とある朝、マナド市内からビトゥン港へ向かう道中、高速道路の左手に大きく聳えるクラバット山を見た。スラウェシ島で最も高いこの山は当地の邦人からマナド富士の愛称で親しまれている。中腹に漂う高積雲を悠然と見下ろす頂とビトゥン港まで続く辺りの自然はどことなく日本を思い出させる光景だ。
日本とスラウェシの関係は深く、また、その歴史は長い。1830年、「鎖国」中の日本が唯一対外貿易をしていた長崎・出島を描いた江戸時代の画家、川原慶賀による作品にも、スラウェシ島出身の人が描かれている。外向的な気質に加えて、従来から水産業、農業、観光による交流が深いからか、スラウェシ島には日本語を話す人も多い。同島を代表するサム・ラトゥランギ大学では100人以上、そしてハサヌディン大学では教員の1割(196人)が元日本留学生であり、先日の公式訪問でお会いした際も堪能な日本語を話す姿に感銘を受けた。一方で、日本に滞在するスラウェシ出身者も多く、茨城県大洗町に住むインドネシア人1,000人のうち、約800人はマナド出身という。3月初旬に就航したマナドー成田便が日本とスラウェシとの間の人の交流をますます盛んにさせることを期待する。

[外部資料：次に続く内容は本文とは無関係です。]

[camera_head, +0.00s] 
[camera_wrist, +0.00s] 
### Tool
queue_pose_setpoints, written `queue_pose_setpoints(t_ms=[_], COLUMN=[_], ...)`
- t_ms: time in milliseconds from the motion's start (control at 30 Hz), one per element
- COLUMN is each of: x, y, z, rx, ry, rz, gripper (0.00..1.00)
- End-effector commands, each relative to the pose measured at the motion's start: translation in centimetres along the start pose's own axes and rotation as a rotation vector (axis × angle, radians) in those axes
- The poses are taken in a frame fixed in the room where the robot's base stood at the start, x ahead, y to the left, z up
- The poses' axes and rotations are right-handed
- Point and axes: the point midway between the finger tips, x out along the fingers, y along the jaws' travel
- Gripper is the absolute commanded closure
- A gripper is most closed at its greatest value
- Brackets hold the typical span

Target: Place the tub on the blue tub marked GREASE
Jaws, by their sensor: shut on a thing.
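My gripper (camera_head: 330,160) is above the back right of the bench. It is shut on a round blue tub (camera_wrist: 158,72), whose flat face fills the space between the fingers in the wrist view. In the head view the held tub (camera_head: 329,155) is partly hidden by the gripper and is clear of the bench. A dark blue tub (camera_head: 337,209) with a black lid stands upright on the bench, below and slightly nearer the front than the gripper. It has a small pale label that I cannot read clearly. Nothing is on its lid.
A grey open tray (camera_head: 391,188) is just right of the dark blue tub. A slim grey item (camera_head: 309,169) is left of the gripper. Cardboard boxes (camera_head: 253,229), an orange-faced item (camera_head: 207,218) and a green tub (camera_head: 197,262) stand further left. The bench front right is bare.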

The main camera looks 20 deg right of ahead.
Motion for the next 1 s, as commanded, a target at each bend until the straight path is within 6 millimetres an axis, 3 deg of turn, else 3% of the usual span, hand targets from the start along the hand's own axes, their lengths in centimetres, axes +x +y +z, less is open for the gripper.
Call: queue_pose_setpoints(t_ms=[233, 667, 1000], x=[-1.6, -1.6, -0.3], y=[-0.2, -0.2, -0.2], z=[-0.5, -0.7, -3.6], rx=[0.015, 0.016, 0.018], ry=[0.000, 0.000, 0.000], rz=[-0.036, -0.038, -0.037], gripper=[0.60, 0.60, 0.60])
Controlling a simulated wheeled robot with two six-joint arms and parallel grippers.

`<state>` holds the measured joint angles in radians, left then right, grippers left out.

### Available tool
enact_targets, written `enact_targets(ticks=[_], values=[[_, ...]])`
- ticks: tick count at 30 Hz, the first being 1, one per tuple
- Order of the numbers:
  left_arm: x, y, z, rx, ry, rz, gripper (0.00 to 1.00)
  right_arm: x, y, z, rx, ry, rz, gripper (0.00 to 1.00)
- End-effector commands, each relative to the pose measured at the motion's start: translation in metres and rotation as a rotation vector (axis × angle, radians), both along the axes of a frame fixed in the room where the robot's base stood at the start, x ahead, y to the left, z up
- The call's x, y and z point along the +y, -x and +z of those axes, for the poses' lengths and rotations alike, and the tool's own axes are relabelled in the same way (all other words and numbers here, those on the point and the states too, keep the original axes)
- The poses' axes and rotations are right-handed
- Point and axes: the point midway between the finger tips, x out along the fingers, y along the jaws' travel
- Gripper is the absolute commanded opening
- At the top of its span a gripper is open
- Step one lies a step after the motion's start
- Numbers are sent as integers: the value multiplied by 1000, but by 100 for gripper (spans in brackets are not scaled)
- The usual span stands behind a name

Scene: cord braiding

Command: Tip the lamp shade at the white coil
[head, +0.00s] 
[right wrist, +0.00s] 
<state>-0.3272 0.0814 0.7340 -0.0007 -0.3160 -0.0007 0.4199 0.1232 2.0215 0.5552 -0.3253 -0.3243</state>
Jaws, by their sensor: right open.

日スラウェシ間における協力関係には歴史と潜在性がある。2018年にM7.5の地震により中部スラウェシ州都パル及び周辺が甚大な被害を受けた際には、日本政府は国際緊急援助隊として自衛隊を派遣するなど、復旧・復興の初期段階から支援を実施。現在も、復興支援の一環としてパル第4橋再建事業や道路整備、土砂災害対策などが進められている。ハサヌディン大学では日本の円借款による工学部整備事業が10年以上かけて行われ、先日はその綺麗なキャンパスで、教授や学生による様々な研究の成果を拝見した。一方で、ビトゥンやゴロンタロの水産品が日本へ輸出され、彼の地での真珠養殖も在留邦人が盛りあげている。トラジャのコーヒー栽培には日系企業が40年に渡って携わっており、日本でも有名ブランドとして人気を誇っている。日本との協力で行われているラヘンドン地熱発電所を利用した再生可能エネルギーからの水素製造(グリーン水素)は、インドネシアのエネルギー移行を牽引する最先端の取組みだ。
先日、北スラウェシ州副知事とお会いした際、記念にタルシウスの像をいただいた。ウォレス線に沿って分布する、インドネシアにおいても希少な猿だが、副知事曰く、世界最小の霊長類として知られるだけでなく、1匹の伴侶と生涯添い遂げることも特徴という。公式訪問中にお会いしたスラウェシの方々の仕事に対する実直さに通ずるものがあると感じた。
今後、日スラウェシ間において、経済、文化、教育など幅広い分野でどんな相乗効果が生まれていくか。スラウェシ島を象る「K」が、ますます日スラウェシ間にとっての「Kerja Sama(協力)」と「Kibou(Harapan)」の象徴となることを願う。